Aim of the task: Nothing after the line with "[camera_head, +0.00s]" belongs in the copy; extract the lines below from the top through that line, pictures left out.

## Begin Data extract

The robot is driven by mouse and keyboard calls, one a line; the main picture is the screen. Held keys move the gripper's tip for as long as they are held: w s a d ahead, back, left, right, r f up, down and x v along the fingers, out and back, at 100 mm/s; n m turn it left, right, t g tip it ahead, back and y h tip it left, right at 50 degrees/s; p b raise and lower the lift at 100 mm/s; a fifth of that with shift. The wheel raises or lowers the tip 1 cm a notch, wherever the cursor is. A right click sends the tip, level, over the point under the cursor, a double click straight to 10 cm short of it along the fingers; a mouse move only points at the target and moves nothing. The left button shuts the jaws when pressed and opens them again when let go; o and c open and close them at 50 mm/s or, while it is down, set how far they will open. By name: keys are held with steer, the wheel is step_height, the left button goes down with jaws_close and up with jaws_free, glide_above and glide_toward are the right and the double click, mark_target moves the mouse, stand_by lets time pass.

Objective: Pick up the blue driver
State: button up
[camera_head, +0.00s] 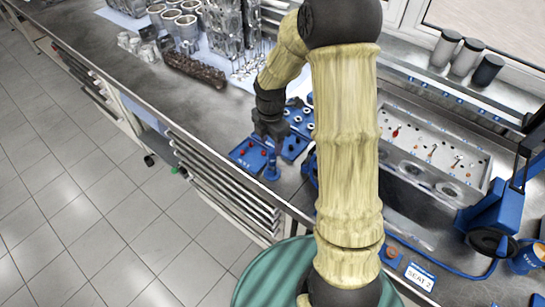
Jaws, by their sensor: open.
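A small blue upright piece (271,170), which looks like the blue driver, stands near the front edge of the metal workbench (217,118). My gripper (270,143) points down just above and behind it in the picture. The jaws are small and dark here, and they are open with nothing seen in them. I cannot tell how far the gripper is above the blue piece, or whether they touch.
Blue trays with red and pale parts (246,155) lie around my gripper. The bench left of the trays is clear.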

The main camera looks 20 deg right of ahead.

## End Data extract

Response to this task:
The robot is driven by mouse and keyboard calls, one a line; the main picture is the screen. Held keys move the gripper's tip for as long as they are held: w s a d ahead, back, left, right, r f up, down and x v along the fingers, out and back, at 100 mm/s; n m turn it left, right, t g tip it ahead, back and y h tip it left, right at 50 degrees/s; p b raise and lower the lift at 100 mm/s; a fifth of that with shift. The wheel raises or lowers the tip 1 cm a notch, wherever the cursor is. A right click sends the tip, level, over the point under the cursor, a double click straight to 10 cm short of it along the fingers; a mouse move only points at the target and moves nothing. The left button shuts the jaws when pressed and opens them again when let go; o and c open and close them at 50 mm/s or, while it is down, set how far they will open. By name: keys are held with steer, the wheel is step_height, the left button goes down with jaws_close and up with jaws_free, glide_above and glide_toward are the right and the double click, mark_target moves the mouse, stand_by lets time pass.

Objective: Pick up the blue driver
State: button up
[camera_head, +0.00s] 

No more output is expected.